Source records
______
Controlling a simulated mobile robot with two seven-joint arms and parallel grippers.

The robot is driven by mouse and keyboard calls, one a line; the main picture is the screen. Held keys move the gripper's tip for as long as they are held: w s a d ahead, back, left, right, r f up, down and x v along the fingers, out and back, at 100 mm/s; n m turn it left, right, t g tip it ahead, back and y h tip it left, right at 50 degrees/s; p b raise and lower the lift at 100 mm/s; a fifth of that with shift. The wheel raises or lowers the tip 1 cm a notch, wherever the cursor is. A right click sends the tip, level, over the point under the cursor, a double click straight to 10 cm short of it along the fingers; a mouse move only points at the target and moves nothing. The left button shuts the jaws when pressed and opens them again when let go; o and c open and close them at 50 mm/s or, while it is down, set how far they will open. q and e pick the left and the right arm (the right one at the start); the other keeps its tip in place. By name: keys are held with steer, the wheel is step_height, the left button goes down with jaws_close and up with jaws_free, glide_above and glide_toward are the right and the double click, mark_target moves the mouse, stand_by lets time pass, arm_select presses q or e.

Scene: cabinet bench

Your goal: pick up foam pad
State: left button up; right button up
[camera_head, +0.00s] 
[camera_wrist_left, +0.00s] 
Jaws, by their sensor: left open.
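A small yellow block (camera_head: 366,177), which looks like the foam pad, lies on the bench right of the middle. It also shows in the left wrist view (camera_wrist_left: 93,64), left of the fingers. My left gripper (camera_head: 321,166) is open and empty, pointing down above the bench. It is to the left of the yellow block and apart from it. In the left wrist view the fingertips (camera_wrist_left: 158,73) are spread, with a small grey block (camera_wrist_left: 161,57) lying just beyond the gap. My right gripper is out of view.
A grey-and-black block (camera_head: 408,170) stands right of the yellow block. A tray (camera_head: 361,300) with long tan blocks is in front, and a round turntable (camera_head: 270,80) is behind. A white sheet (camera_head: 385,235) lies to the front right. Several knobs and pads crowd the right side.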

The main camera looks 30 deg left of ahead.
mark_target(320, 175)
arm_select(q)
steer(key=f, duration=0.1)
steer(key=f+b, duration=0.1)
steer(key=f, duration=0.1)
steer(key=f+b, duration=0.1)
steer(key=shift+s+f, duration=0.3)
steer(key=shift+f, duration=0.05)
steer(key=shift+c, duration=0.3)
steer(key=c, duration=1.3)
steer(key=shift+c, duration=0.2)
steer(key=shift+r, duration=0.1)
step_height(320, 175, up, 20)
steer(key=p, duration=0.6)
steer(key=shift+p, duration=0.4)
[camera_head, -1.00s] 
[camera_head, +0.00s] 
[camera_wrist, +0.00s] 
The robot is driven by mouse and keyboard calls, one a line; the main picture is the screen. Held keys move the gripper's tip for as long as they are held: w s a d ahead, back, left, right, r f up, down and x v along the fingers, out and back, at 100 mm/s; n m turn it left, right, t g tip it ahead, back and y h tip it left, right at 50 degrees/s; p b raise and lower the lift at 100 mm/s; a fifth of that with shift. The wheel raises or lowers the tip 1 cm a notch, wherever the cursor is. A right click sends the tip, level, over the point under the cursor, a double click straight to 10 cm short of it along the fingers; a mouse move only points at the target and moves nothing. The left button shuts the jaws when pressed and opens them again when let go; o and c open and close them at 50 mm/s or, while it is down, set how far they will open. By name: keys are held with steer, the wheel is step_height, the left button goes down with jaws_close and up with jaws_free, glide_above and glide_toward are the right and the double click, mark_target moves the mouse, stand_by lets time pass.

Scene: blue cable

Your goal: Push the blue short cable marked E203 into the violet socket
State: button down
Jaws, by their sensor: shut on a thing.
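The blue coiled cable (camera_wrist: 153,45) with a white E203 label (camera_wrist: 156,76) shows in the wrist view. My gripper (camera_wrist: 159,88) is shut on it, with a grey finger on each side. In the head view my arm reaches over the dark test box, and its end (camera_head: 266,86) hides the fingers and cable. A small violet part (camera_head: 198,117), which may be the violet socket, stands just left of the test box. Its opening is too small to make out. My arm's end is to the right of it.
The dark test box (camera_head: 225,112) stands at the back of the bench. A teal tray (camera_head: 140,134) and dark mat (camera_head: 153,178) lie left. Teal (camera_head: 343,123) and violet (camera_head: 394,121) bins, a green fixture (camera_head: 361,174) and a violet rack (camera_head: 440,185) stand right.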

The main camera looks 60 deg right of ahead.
______
Search the data above for the word "State", then gather each line in which it appears.

State: left button up; right button up
State: button down

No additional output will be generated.